> _Source data_:
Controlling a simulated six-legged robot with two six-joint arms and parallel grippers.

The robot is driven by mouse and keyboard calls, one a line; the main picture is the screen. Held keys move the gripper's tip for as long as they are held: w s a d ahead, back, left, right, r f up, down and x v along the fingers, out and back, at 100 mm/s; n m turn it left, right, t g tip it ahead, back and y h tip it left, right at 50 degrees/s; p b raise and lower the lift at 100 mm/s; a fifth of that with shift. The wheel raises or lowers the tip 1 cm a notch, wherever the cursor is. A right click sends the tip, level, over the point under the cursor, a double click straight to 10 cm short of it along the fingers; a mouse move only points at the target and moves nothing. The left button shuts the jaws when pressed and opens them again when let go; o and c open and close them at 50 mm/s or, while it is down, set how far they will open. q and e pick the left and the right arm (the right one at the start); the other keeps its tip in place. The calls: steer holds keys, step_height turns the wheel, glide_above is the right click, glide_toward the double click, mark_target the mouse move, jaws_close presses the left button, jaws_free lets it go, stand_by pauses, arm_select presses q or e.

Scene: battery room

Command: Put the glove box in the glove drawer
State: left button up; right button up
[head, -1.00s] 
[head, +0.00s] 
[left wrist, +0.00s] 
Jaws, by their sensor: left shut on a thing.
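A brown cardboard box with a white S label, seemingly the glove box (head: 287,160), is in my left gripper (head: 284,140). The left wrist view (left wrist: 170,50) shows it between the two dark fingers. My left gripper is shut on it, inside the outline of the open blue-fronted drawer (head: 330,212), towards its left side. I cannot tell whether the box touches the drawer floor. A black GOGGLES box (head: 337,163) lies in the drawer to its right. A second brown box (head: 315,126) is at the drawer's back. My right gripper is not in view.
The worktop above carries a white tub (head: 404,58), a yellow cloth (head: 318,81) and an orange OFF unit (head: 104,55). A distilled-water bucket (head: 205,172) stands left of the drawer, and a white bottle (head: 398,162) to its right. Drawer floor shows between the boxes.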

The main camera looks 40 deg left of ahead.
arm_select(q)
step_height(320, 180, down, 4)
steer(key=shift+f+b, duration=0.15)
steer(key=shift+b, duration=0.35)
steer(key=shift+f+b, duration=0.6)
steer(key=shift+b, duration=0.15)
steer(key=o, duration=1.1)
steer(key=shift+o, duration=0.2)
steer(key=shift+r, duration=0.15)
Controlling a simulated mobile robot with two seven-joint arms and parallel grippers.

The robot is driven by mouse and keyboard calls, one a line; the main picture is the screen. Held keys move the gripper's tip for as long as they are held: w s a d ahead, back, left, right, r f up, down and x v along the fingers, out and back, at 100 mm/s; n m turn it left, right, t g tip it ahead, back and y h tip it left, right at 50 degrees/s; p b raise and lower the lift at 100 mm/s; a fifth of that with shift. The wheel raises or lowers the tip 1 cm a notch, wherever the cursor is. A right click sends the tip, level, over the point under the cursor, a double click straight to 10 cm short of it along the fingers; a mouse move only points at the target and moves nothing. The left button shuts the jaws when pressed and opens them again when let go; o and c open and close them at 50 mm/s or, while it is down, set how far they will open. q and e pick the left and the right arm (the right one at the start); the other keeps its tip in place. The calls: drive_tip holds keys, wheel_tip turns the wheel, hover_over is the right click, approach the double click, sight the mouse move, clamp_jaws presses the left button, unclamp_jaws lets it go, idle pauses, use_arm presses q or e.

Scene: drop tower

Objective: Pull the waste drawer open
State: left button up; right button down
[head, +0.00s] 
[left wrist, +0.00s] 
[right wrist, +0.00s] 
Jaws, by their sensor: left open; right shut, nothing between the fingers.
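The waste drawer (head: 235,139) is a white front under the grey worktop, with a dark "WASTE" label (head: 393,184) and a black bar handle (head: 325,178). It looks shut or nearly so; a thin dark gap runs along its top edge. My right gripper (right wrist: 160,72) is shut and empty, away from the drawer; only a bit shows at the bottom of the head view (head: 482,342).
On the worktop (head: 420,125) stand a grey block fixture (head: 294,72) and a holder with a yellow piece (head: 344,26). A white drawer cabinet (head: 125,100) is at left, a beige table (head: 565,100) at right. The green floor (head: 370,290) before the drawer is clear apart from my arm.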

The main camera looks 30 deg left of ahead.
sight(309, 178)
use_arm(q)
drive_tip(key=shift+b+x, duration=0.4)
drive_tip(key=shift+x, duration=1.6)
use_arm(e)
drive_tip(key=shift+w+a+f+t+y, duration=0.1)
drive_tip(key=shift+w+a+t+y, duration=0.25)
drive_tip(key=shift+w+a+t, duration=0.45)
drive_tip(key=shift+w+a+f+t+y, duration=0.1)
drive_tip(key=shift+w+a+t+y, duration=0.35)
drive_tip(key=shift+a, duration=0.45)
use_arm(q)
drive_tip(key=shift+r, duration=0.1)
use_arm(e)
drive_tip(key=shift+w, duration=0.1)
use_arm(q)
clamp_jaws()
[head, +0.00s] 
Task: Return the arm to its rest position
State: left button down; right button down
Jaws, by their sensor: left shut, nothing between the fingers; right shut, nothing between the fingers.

> _What to work on_: Extract from the listing above the lines between the line containing "State: left button up; right button down" and the line containing "[right wrist, +0.00s]", keeping both of those lines. Output nothing else.

> _Task solution_:
State: left button up; right button down
[head, +0.00s] 
[left wrist, +0.00s] 
[right wrist, +0.00s] 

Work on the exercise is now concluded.